◆ **What is needed**: Your task is to write out only the lines running from the line with "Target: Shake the" to the line with "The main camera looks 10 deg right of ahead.", both ends kept, with no images.

◆ **Listed entries**:
——

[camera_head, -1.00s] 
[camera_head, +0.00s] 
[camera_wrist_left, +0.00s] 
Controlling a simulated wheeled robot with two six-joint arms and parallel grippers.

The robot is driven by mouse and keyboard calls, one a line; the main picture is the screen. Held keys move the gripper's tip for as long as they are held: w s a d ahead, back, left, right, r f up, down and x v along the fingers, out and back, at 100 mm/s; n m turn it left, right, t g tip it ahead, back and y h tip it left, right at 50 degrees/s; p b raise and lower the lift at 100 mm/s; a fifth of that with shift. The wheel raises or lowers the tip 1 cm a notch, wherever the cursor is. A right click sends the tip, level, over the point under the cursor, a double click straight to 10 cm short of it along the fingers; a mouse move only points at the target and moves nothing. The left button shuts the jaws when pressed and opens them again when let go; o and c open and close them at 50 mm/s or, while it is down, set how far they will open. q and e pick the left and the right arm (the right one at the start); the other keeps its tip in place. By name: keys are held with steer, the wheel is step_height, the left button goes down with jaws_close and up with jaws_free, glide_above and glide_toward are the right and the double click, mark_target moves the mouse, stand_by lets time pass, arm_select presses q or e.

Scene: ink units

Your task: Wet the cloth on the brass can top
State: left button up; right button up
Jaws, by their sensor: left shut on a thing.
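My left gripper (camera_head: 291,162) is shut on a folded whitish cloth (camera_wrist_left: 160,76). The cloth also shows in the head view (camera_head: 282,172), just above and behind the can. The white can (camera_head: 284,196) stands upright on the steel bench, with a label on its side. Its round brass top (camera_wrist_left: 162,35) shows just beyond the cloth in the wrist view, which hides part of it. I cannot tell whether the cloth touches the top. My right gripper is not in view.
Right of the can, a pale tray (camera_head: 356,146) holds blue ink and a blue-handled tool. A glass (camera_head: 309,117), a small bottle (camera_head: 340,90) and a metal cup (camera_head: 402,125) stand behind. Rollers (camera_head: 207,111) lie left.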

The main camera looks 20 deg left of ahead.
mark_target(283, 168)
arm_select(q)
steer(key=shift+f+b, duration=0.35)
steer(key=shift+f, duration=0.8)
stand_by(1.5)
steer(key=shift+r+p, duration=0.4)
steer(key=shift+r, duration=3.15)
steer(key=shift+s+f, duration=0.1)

——

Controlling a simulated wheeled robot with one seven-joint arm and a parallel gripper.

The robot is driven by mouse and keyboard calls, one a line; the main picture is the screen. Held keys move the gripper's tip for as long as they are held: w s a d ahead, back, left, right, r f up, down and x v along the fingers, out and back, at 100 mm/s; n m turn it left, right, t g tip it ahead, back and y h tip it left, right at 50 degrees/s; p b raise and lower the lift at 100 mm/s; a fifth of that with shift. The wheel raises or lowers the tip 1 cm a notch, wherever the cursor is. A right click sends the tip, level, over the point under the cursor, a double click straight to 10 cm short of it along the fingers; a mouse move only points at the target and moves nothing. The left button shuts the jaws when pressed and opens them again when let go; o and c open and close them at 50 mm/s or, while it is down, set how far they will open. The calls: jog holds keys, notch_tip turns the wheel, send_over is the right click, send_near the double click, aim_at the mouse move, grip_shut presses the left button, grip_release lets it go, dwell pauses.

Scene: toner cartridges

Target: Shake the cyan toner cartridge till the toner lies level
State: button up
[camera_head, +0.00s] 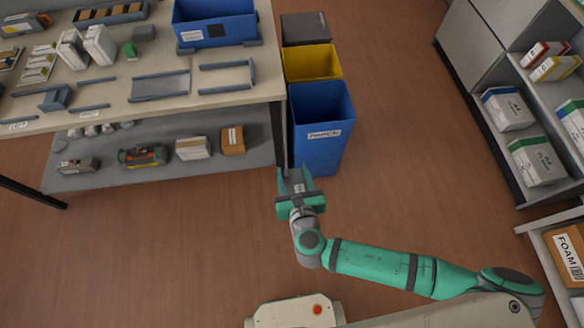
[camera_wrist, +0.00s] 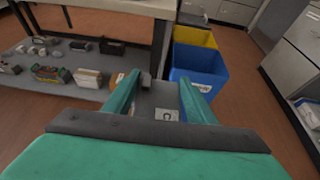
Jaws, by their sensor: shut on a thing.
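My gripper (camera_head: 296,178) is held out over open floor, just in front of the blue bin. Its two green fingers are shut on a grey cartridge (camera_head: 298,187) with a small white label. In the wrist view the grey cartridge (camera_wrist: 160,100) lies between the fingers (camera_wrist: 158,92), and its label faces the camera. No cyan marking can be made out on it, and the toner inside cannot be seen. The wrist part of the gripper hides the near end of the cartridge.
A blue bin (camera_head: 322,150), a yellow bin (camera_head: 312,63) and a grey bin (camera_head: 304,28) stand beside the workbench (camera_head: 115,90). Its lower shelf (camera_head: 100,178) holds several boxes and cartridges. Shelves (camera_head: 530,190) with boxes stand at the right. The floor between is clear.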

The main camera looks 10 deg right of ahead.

——

◆ **Task response**:
Target: Shake the cyan toner cartridge till the toner lies level
State: button up
[camera_head, +0.00s] 
[camera_wrist, +0.00s] 
Jaws, by their sensor: shut on a thing.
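My gripper (camera_head: 296,178) is held out over open floor, just in front of the blue bin. Its two green fingers are shut on a grey cartridge (camera_head: 298,187) with a small white label. In the wrist view the grey cartridge (camera_wrist: 160,100) lies between the fingers (camera_wrist: 158,92), and its label faces the camera. No cyan marking can be made out on it, and the toner inside cannot be seen. The wrist part of the gripper hides the near end of the cartridge.
A blue bin (camera_head: 322,150), a yellow bin (camera_head: 312,63) and a grey bin (camera_head: 304,28) stand beside the workbench (camera_head: 115,90). Its lower shelf (camera_head: 100,178) holds several boxes and cartridges. Shelves (camera_head: 530,190) with boxes stand at the right. The floor between is clear.

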The main camera looks 10 deg right of ahead.

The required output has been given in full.